What has made that a problem is something I have discussed in the past when analyzing the jobs data: wages particularly in service industries have not kept pace with inflation, so that even now, going on four years after the 2022 hyperinflation cycle, for many people their real earnings still have not recovered.

Next Friday we get the April Employment Situation Summary and that will give us fresh data on wages (April CPI comes out the following Tuesday, which will complete the April picture on prices and wages). That will give the most recent indicator of where wages stand relative to inflation.

That being said, it is still significant that there was not inflation in food prices for March. As with so many goods, just getting food to market requires energy at the very least for transportation. Canning and other storage processing methods also require energy. In a month of extreme energy price inflation, it is remarkable that very little if any of that factored into food pricing. In the US, the price shock is confined almost exclusively to energy goods and services.

As the data shows with China, that is not universally the case. Nor do I expect that to be the case the longer that energy prices overall remain elevated. That's when the energy price shock becomes a true stagflation crisis, when energy prices begin pushing up other prices even as demand destruction sets in.

As I said in my article, "yet" is going to be the watchword here. A number of negative inflation and stagflation outcomes are likely headed our way, but they are not here "yet".

The Watchman's avatar

Great explanation. I think you just wrote your next article, LOL!!!

Gbill7's avatar

Food prices are in deflation - excellent! My guess is that Wall Street has been dealing fairly well with the war situation because, aside from energy prices, things aren’t as bad as some feared. Once the war ends, energy prices will drop. The effects of several of Trump’s policies - such as domestic job growth resulting from tariffs - will start to manifest.

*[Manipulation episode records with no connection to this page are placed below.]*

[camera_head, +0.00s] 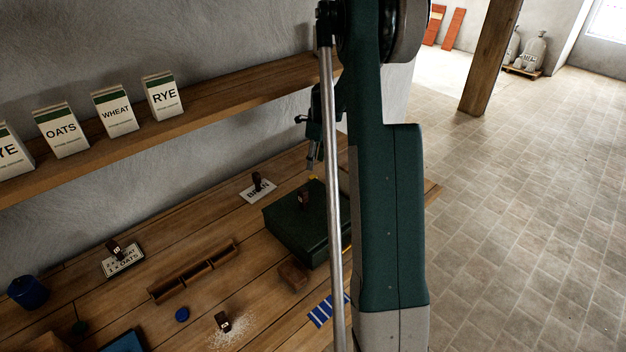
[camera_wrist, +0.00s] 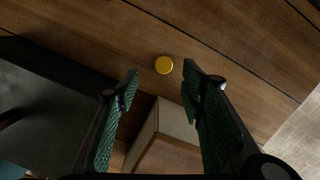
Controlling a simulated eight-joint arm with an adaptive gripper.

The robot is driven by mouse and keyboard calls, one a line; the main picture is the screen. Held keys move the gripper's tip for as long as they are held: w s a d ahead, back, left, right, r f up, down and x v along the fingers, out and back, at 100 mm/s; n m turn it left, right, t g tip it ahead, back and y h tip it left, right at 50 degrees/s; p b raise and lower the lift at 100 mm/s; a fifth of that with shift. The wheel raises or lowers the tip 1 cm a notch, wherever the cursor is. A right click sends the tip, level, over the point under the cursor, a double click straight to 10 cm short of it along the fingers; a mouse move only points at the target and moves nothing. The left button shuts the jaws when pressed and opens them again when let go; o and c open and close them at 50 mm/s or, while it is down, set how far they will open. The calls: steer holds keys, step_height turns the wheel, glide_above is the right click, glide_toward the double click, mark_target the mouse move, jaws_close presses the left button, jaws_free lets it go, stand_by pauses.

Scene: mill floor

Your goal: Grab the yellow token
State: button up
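The yellow token (camera_wrist: 164,65) is a small round disc lying flat on the brown wooden bench in the wrist view. It shows between and slightly beyond my open fingertips (camera_wrist: 160,74), with nothing held. A tiny bit of yellow (camera_head: 312,177) shows in the head view at the back edge of the dark green box, just below my gripper (camera_head: 311,163); it looks like the same token, mostly hidden. My gripper is above the bench and points down; the exact height is hard to tell.
The dark green box (camera_head: 285,222) stands beside the token, with a dark stamp (camera_head: 304,198) on top. A pale-topped block (camera_wrist: 168,128) lies under my fingers in the wrist view. The BRAN card (camera_head: 257,190) lies left of the box. A shelf (camera_head: 230,100) with cartons runs along the wall.

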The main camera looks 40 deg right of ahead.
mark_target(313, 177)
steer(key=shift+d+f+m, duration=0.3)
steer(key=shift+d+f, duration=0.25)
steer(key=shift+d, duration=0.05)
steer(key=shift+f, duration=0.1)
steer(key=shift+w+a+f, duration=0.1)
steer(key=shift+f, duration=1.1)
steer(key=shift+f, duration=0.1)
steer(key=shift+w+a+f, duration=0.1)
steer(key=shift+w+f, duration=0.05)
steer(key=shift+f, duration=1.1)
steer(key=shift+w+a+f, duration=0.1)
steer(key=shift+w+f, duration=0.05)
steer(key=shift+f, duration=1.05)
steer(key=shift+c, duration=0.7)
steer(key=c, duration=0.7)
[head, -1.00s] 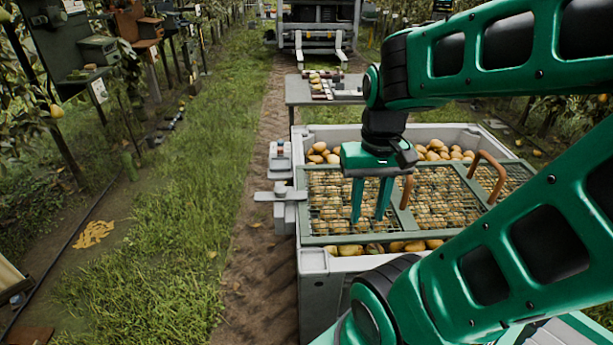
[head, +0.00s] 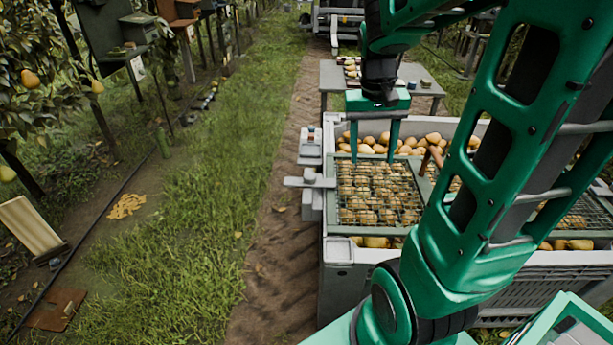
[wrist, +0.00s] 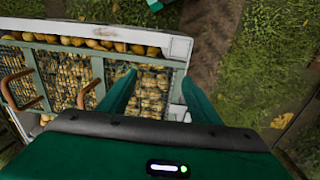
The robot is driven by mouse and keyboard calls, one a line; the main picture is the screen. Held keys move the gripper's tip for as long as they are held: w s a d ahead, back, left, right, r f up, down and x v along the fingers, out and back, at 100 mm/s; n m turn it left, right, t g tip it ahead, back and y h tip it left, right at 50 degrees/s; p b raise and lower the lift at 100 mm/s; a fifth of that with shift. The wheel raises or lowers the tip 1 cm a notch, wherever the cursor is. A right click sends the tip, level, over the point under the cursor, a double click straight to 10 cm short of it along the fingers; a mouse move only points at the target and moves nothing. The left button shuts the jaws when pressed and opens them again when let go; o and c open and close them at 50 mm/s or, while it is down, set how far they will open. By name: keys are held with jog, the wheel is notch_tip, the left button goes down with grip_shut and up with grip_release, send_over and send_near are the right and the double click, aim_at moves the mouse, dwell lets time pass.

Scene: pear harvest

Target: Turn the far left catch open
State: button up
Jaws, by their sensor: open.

Peter, you’ve shown us that stagflation is a worrisome possibility. If gas prices drop by, say, a dollar per gallon, do you still see enough job-market softness, etc. for stagflation to occur?

Peter Nayland Kust's avatar

Stagflation is a worrisome possiblity, and increasingly a worrisome probability.

Stagflation, being the collision of price shock and weak economic growth (the simplest formulation is the collision between inflation and deflation) is invariably more painful than simple inflation or deflation.

This is because stagflation--which in today's argot is facetiously termed "cost-push inflation"--is a forced supply reduction across the supply curve. For market equilibrium to be restored, demand has to be reduced as well. The "cure" for stagflation is demand destruction.

If oil prices continue to remain elevated, stagflation and demand destruction is inevitable.

If oil and/or gasoline prices come down, the extent to which they decline is the extent to which the stagflation risk and the consequent demand destruction risk is reduced.